Mordkoff and Hazeltine (2011) reported an SRC effect twice as large as the Simon effect (61 vs. 29 ms) when they used location stimuli that, as in the present study, were combined with buttonpress responses. We could not replicate this finding with reaching responses: The correspondence effects in RTs were similar in the Simon and SRC tasks, even if TTs were considered. The main novelty of the reaching task was that responses were goal-directed and executed in close proximity to the stimuli. That is, participants had to reach a particular location and touch either the stimulus or the location opposite to it. In previous research, a symbolic movement had to be executed, with low demands on spatial precision and no substantial change in the spatial relation between stimulus and effector (e.g., flexion of left or right index finger with buttonpresses, wrist rotation with joystick movements).

While the correspondence effects in RTs did not differ between the Simon and SRC tasks, movement parameters revealed a fundamental difference: The conflict before movement initiation leaked into response execution in the Simon task, but not in the SRC task. The observed effects of stimulus–response correspondence in the Simon task are consistent with previous results (Buetti & Kerzel, 2008, 2009; Scherbaum et al., 2010): MTs were shorter, IMAs were smaller, and the height was lower when observers moved toward the stimulus than when they moved away from it. That is, responses toward the stimulus in the Simon task are more efficient than responses away from the stimulus. Also, the dissociation between equal RTs but different movement parameters that we observed for the SRC and Simon tasks accords with a recent study showing that threatening stimuli affected movement parameters, but not RTs (Buetti, Juan, Rinck, & Kerzel, 2012).

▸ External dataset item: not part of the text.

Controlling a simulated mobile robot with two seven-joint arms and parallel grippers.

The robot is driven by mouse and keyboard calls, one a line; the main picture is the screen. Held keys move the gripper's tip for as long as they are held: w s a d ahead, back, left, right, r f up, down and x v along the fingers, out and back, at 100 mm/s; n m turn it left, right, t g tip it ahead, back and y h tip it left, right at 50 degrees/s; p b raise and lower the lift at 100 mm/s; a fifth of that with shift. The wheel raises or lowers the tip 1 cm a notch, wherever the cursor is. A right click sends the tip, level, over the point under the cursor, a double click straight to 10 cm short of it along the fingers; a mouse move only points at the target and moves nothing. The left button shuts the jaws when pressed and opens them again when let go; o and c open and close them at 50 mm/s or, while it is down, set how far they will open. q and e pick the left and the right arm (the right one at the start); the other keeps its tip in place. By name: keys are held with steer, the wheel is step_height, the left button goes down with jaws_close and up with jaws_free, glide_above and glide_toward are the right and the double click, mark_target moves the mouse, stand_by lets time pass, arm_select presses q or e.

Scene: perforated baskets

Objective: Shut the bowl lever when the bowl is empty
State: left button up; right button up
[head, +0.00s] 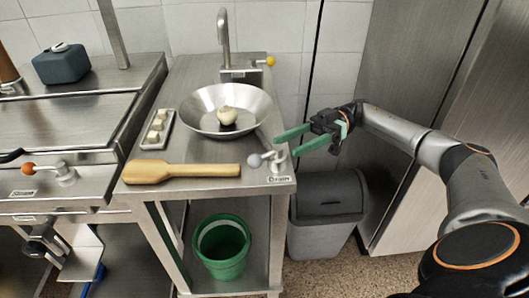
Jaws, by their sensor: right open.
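The metal bowl (197,103) is set in the steel counter and holds one pale round item, like an onion or garlic bulb (227,115), so it is not empty. A lever with a grey ball knob (255,160) stands at the counter's front right, by a small label (279,179) that seems to read "Drain". My right gripper (276,143), with green fingers, is open and empty. In the picture its fingers lie just above and right of the lever and right of the bowl; whether they touch the lever I cannot tell. My left gripper is not in view.
A wooden paddle (180,171) lies along the counter front, and a tray of pale cubes (147,143) sits left of the bowl. A faucet (224,40) rises behind. A green bucket (221,246) is on the lower shelf; a grey bin (327,210) stands right of the counter.

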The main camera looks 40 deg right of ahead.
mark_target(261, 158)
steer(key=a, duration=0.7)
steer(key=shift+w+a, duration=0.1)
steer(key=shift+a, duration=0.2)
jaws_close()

In sum, Mordkoff and Hazeltine’s (2011) suggestion that stronger gating occurs in the Simon than in the SRC task is not fully consistent with our data. First, we failed to find larger RT correspondence effects in the SRC than in the Simon task. Second, greater correspondence effects on movement parameters were expected in the SRC than in the Simon task, but the opposite was observed. Simply on the basis of the longer RTs in the Simon task, direct response activation should have dissipated (Proctor et al., 2011), thereby reducing the correspondence effects in movement parameters. However, the opposite was observed. In a similar vein, it is puzzling to note that responses with much longer preparation times were accompanied by larger differences in trajectories than were responses with shorter preparation times. Overall, our data show that RTs and movement parameters are rather independent: Short RTs did not result in long MTs, large correspondence effects in RTs did not result in weak correspondence effects in MTs, and so forth.

While gating of response activation cannot account for the differences between the Simon and SRC tasks, our analysis of sequential modulations confirmed gating of response activation in the Simon task after noncorresponding trials in both RTs and IMAs. Thus, our evaluation of the gating hypothesis is mixed: Gating fails to account for the similarities and differences between the SRC and Simon tasks, but it provides a good explanation of sequential modulations in the Simon task.

So, why does the gating of response activation make the wrong predictions for the SRC condition? We can exclude that the mere blocking of experimental conditions instead of complete randomization (e.g., Grice, 1968) reduced or eliminated correspondence effects in the SRC task. Indeed, RT correspondence effects were the same with blocked and randomized stimulus–response relationships, and Mordkoff and Hazeltine (2011) have even reported larger effects with blocked than with randomized presentation. We suggest that the relatively small correspondence effects in RTs (as compared to those in other studies—e.g., Proctor & Vu, 2002) and the complete absence of correspondence effects in movement parameters results from the goal-directed nature of the movements involved in the SRC task. The compatible mapping required approach-like actions (touching the stimulus), while the incompatible mapping required avoidance-like actions (away from stimulus). Approach and avoidance are two fundamental categories of human behavior (e.g., Chen & Bargh, 1999; Darwin, 1872), and we believe that humans have developed highly stereotyped movement patterns to implement these behavioral tendencies. For instance, it has become a very common action for users of mobile devices to touch a salient icon or to touch elsewhere if the alternative proposed by the salient icon is not wanted. In the present case, participants could put these stereotyped stimulus–response patterns to work in the SRC task. In contrast, it is unlikely that movements in the Simon task were coded as approach or avoidance, because stimulus position was irrelevant. Rather, the instruction forced participants to translate the stimulus color into “left” and “right” responses, which resulted in more uncertainty about which movement to execute. We think that the absence of a strong visuomotor routine in the Simon task is what allowed cognitive conflict to leak into movement execution.

Finally, the present dissociation between the SRC and Simon tasks may also be compatible with different origins of the SRC and Simon effects. Specifically, Simon effects “leak” into actions because of continuing response conflict—an idea that is consistent with the popular dual-route models. According to the far less popular translational models (Deininger & Fitts, 1955), SRC effects would be resolved prior to execution of the response because they are due to issues of stimulus–response translation: In incompatible trials, translation of a stimulus into the correct response is slow, but there is no activation of the incorrect response. Consistent with translational models, SRC affected RTs but did not change the subsequent response execution.